[start DATA SHOWN]

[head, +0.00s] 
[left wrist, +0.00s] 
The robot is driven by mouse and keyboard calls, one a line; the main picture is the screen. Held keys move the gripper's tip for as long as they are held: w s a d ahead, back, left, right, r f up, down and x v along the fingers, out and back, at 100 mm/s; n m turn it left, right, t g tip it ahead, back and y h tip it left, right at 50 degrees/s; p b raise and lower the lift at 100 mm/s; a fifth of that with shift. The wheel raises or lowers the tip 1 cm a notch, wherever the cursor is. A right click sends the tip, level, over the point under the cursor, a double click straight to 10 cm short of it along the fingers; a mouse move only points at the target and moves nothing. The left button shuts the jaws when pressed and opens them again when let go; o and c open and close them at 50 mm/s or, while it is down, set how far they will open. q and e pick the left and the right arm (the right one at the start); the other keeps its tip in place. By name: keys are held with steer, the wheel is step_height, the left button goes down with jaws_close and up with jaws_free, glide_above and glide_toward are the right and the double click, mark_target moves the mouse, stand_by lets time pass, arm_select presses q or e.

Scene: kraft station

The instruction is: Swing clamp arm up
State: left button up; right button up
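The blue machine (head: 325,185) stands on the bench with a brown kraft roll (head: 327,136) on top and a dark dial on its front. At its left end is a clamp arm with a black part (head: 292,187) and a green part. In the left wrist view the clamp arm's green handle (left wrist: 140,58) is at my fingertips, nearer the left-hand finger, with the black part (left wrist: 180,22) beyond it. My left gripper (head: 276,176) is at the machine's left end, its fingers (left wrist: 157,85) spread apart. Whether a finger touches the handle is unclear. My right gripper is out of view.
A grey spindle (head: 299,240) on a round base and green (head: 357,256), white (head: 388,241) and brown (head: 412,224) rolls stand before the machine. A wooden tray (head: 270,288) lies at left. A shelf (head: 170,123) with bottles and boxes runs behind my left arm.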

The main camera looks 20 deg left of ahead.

[end DATA SHOWN]

▶ [DESCRIPTION OF THE TASK]
Repeat the material above exactly.

▶ [REPLY TO THE EXERCISE]
[head, +0.00s] 
[left wrist, +0.00s] 
The robot is driven by mouse and keyboard calls, one a line; the main picture is the screen. Held keys move the gripper's tip for as long as they are held: w s a d ahead, back, left, right, r f up, down and x v along the fingers, out and back, at 100 mm/s; n m turn it left, right, t g tip it ahead, back and y h tip it left, right at 50 degrees/s; p b raise and lower the lift at 100 mm/s; a fifth of that with shift. The wheel raises or lowers the tip 1 cm a notch, wherever the cursor is. A right click sends the tip, level, over the point under the cursor, a double click straight to 10 cm short of it along the fingers; a mouse move only points at the target and moves nothing. The left button shuts the jaws when pressed and opens them again when let go; o and c open and close them at 50 mm/s or, while it is down, set how far they will open. q and e pick the left and the right arm (the right one at the start); the other keeps its tip in place. By name: keys are held with steer, the wheel is step_height, the left button goes down with jaws_close and up with jaws_free, glide_above and glide_toward are the right and the double click, mark_target moves the mouse, stand_by lets time pass, arm_select presses q or e.

Scene: kraft station

The instruction is: Swing clamp arm up
State: left button up; right button up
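The blue machine (head: 325,185) stands on the bench with a brown kraft roll (head: 327,136) on top and a dark dial on its front. At its left end is a clamp arm with a black part (head: 292,187) and a green part. In the left wrist view the clamp arm's green handle (left wrist: 140,58) is at my fingertips, nearer the left-hand finger, with the black part (left wrist: 180,22) beyond it. My left gripper (head: 276,176) is at the machine's left end, its fingers (left wrist: 157,85) spread apart. Whether a finger touches the handle is unclear. My right gripper is out of view.
A grey spindle (head: 299,240) on a round base and green (head: 357,256), white (head: 388,241) and brown (head: 412,224) rolls stand before the machine. A wooden tray (head: 270,288) lies at left. A shelf (head: 170,123) with bottles and boxes runs behind my left arm.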

The main camera looks 20 deg left of ahead.

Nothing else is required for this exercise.